## Begin

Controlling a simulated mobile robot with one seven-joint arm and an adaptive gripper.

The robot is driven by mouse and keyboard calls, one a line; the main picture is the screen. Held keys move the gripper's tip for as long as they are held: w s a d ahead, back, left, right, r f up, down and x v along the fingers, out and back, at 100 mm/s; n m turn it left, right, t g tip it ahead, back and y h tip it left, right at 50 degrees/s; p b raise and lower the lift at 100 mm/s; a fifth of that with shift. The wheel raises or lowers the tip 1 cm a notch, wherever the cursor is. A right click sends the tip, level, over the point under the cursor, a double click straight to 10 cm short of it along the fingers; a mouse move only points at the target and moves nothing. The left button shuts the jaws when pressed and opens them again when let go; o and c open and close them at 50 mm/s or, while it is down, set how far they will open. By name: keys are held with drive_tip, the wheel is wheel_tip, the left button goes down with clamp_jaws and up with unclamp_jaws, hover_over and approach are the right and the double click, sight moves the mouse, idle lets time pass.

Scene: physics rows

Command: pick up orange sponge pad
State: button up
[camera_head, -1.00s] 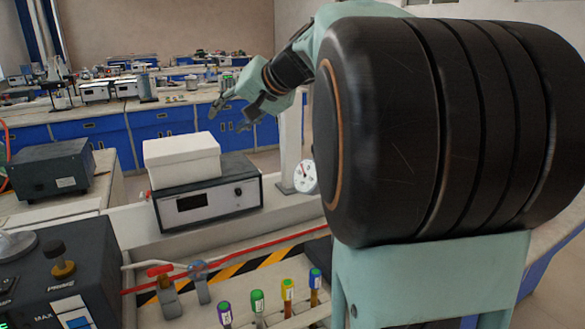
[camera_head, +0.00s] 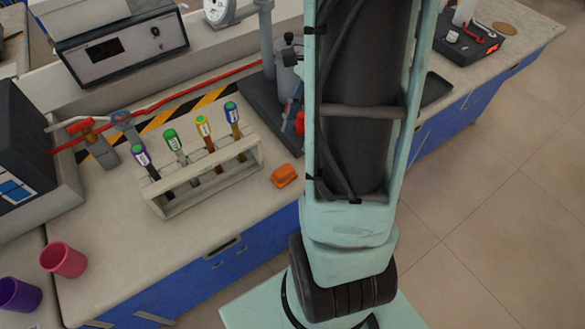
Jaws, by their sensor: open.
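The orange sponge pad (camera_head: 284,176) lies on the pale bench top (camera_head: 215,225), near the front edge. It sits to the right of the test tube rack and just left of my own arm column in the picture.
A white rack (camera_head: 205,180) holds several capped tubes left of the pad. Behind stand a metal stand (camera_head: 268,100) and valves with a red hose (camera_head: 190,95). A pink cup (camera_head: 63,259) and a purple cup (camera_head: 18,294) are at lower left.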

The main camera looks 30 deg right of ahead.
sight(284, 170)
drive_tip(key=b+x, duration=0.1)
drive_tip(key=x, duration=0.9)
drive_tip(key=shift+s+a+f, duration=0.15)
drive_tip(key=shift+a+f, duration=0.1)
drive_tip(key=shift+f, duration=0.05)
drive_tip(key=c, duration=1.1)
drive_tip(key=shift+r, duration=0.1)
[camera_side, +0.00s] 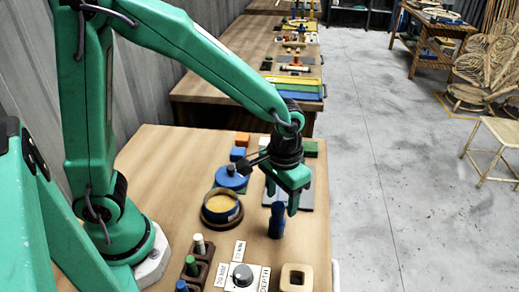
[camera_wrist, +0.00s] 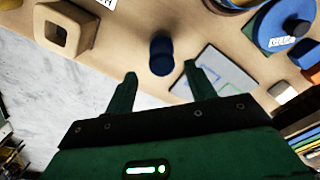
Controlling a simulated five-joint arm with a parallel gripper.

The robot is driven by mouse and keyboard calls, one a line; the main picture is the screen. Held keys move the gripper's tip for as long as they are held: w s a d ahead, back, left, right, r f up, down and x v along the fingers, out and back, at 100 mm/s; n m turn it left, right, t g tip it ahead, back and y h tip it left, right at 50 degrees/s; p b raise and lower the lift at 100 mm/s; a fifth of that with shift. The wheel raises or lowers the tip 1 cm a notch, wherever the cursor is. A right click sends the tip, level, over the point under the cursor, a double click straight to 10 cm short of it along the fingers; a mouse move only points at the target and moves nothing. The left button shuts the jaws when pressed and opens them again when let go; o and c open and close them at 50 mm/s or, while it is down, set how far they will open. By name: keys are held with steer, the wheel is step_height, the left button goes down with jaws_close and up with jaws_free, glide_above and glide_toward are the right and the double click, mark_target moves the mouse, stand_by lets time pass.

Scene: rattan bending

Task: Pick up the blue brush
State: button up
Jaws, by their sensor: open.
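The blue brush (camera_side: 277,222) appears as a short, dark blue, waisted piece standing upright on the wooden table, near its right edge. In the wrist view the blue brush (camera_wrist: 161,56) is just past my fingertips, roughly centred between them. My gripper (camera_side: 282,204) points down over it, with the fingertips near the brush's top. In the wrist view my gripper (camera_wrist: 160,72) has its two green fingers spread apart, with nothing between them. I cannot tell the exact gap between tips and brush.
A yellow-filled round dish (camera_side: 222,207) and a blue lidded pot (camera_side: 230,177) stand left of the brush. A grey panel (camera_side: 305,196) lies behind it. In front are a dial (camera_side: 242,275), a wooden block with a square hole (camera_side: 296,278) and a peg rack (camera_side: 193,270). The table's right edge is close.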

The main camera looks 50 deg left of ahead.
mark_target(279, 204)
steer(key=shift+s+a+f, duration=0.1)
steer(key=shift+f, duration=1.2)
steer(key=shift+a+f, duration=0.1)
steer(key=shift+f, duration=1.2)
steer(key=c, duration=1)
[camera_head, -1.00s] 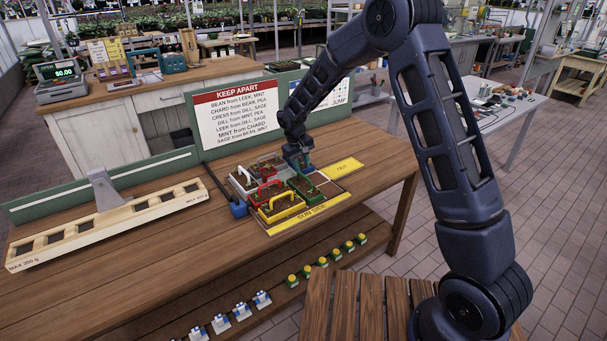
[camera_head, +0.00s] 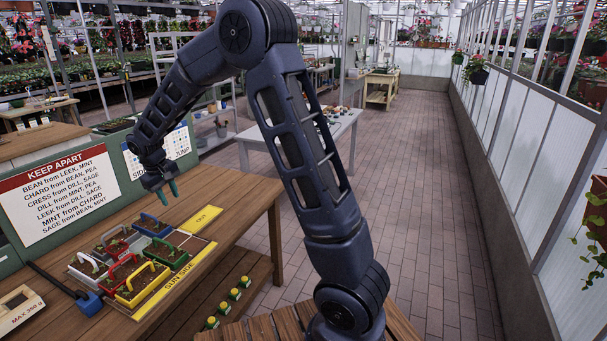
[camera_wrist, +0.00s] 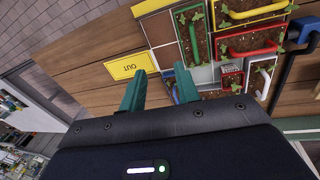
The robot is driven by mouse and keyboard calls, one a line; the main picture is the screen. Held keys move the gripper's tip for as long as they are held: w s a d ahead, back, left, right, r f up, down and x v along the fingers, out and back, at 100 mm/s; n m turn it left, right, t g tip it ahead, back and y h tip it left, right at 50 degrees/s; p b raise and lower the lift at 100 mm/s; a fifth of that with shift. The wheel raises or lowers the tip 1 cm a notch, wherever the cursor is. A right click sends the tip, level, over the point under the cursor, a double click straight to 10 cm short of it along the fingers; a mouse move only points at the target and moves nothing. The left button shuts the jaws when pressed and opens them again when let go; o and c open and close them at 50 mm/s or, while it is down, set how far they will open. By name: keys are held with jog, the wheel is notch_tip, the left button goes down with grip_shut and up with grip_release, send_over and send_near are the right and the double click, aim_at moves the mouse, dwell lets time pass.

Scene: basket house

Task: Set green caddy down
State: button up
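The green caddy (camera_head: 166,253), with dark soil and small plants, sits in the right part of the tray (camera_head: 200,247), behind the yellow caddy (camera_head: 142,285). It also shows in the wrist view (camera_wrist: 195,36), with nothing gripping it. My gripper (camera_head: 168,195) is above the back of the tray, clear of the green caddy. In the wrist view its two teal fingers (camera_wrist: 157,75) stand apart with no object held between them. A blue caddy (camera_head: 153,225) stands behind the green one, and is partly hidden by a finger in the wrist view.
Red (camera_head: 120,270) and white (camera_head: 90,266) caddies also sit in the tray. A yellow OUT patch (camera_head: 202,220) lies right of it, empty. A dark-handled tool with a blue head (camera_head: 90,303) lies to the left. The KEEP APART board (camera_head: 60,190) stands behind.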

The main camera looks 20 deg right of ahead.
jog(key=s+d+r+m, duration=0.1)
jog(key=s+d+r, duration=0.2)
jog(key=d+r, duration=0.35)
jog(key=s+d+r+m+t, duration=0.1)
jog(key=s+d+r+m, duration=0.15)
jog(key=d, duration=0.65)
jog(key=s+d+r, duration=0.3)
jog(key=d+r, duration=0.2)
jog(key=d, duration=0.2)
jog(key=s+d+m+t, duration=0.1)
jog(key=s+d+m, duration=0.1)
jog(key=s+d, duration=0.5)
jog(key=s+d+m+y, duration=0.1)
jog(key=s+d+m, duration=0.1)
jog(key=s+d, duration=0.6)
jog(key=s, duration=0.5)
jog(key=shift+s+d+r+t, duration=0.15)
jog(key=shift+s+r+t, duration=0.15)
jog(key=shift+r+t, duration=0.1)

## End

Set exercise:
Pictures are to be left out; repeat all the remaining data exactly.

Written solution:
Controlling a simulated mobile robot with one seven-joint arm and an adaptive gripper.

The robot is driven by mouse and keyboard calls, one a line; the main picture is the screen. Held keys move the gripper's tip for as long as they are held: w s a d ahead, back, left, right, r f up, down and x v along the fingers, out and back, at 100 mm/s; n m turn it left, right, t g tip it ahead, back and y h tip it left, right at 50 degrees/s; p b raise and lower the lift at 100 mm/s; a fifth of that with shift. The wheel raises or lowers the tip 1 cm a notch, wherever the cursor is. A right click sends the tip, level, over the point under the cursor, a double click straight to 10 cm short of it along the fingers; a mouse move only points at the target and moves nothing. The left button shuts the jaws when pressed and opens them again when let go; o and c open and close them at 50 mm/s or, while it is down, set how far they will open. By name: keys are held with drive_tip, the wheel is wheel_tip, the left button goes down with clamp_jaws and up with unclamp_jaws, hover_over and approach are the right and the double click, sight moves the mouse, idle lets time pass.

Scene: physics rows

Command: pick up orange sponge pad
State: button up
[camera_head, -1.00s] 
[camera_head, +0.00s] 
Jaws, by their sensor: open.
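The orange sponge pad (camera_head: 284,176) lies on the pale bench top (camera_head: 215,225), near the front edge. It sits to the right of the test tube rack and just left of my own arm column in the picture.
A white rack (camera_head: 205,180) holds several capped tubes left of the pad. Behind stand a metal stand (camera_head: 268,100) and valves with a red hose (camera_head: 190,95). A pink cup (camera_head: 63,259) and a purple cup (camera_head: 18,294) are at lower left.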

The main camera looks 30 deg right of ahead.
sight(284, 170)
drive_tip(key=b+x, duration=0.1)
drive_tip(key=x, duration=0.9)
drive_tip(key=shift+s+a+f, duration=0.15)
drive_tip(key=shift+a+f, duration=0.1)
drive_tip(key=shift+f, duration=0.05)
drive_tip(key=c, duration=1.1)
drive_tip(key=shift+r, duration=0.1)
[camera_side, +0.00s] 
[camera_wrist, +0.00s] 
Controlling a simulated five-joint arm with a parallel gripper.

The robot is driven by mouse and keyboard calls, one a line; the main picture is the screen. Held keys move the gripper's tip for as long as they are held: w s a d ahead, back, left, right, r f up, down and x v along the fingers, out and back, at 100 mm/s; n m turn it left, right, t g tip it ahead, back and y h tip it left, right at 50 degrees/s; p b raise and lower the lift at 100 mm/s; a fifth of that with shift. The wheel raises or lowers the tip 1 cm a notch, wherever the cursor is. A right click sends the tip, level, over the point under the cursor, a double click straight to 10 cm short of it along the fingers; a mouse move only points at the target and moves nothing. The left button shuts the jaws when pressed and opens them again when let go; o and c open and close them at 50 mm/s or, while it is down, set how far they will open. By name: keys are held with steer, the wheel is step_height, the left button goes down with jaws_close and up with jaws_free, glide_above and glide_toward are the right and the double click, mark_target moves the mouse, stand_by lets time pass.

Scene: rattan bending

Task: Pick up the blue brush
State: button up
Jaws, by their sensor: open.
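The blue brush (camera_side: 277,222) appears as a short, dark blue, waisted piece standing upright on the wooden table, near its right edge. In the wrist view the blue brush (camera_wrist: 161,56) is just past my fingertips, roughly centred between them. My gripper (camera_side: 282,204) points down over it, with the fingertips near the brush's top. In the wrist view my gripper (camera_wrist: 160,72) has its two green fingers spread apart, with nothing between them. I cannot tell the exact gap between tips and brush.
A yellow-filled round dish (camera_side: 222,207) and a blue lidded pot (camera_side: 230,177) stand left of the brush. A grey panel (camera_side: 305,196) lies behind it. In front are a dial (camera_side: 242,275), a wooden block with a square hole (camera_side: 296,278) and a peg rack (camera_side: 193,270). The table's right edge is close.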

The main camera looks 50 deg left of ahead.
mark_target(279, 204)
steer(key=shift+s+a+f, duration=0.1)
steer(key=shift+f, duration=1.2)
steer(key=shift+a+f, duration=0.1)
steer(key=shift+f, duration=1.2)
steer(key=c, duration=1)
[camera_head, -1.00s] 
[camera_head, +0.00s] 
[camera_wrist, +0.00s] 
The robot is driven by mouse and keyboard calls, one a line; the main picture is the screen. Held keys move the gripper's tip for as long as they are held: w s a d ahead, back, left, right, r f up, down and x v along the fingers, out and back, at 100 mm/s; n m turn it left, right, t g tip it ahead, back and y h tip it left, right at 50 degrees/s; p b raise and lower the lift at 100 mm/s; a fifth of that with shift. The wheel raises or lowers the tip 1 cm a notch, wherever the cursor is. A right click sends the tip, level, over the point under the cursor, a double click straight to 10 cm short of it along the fingers; a mouse move only points at the target and moves nothing. The left button shuts the jaws when pressed and opens them again when let go; o and c open and close them at 50 mm/s or, while it is down, set how far they will open. By name: keys are held with jog, the wheel is notch_tip, the left button goes down with grip_shut and up with grip_release, send_over and send_near are the right and the double click, aim_at moves the mouse, dwell lets time pass.

Scene: basket house

Task: Set green caddy down
State: button up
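The green caddy (camera_head: 166,253), with dark soil and small plants, sits in the right part of the tray (camera_head: 200,247), behind the yellow caddy (camera_head: 142,285). It also shows in the wrist view (camera_wrist: 195,36), with nothing gripping it. My gripper (camera_head: 168,195) is above the back of the tray, clear of the green caddy. In the wrist view its two teal fingers (camera_wrist: 157,75) stand apart with no object held between them. A blue caddy (camera_head: 153,225) stands behind the green one, and is partly hidden by a finger in the wrist view.
Red (camera_head: 120,270) and white (camera_head: 90,266) caddies also sit in the tray. A yellow OUT patch (camera_head: 202,220) lies right of it, empty. A dark-handled tool with a blue head (camera_head: 90,303) lies to the left. The KEEP APART board (camera_head: 60,190) stands behind.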

The main camera looks 20 deg right of ahead.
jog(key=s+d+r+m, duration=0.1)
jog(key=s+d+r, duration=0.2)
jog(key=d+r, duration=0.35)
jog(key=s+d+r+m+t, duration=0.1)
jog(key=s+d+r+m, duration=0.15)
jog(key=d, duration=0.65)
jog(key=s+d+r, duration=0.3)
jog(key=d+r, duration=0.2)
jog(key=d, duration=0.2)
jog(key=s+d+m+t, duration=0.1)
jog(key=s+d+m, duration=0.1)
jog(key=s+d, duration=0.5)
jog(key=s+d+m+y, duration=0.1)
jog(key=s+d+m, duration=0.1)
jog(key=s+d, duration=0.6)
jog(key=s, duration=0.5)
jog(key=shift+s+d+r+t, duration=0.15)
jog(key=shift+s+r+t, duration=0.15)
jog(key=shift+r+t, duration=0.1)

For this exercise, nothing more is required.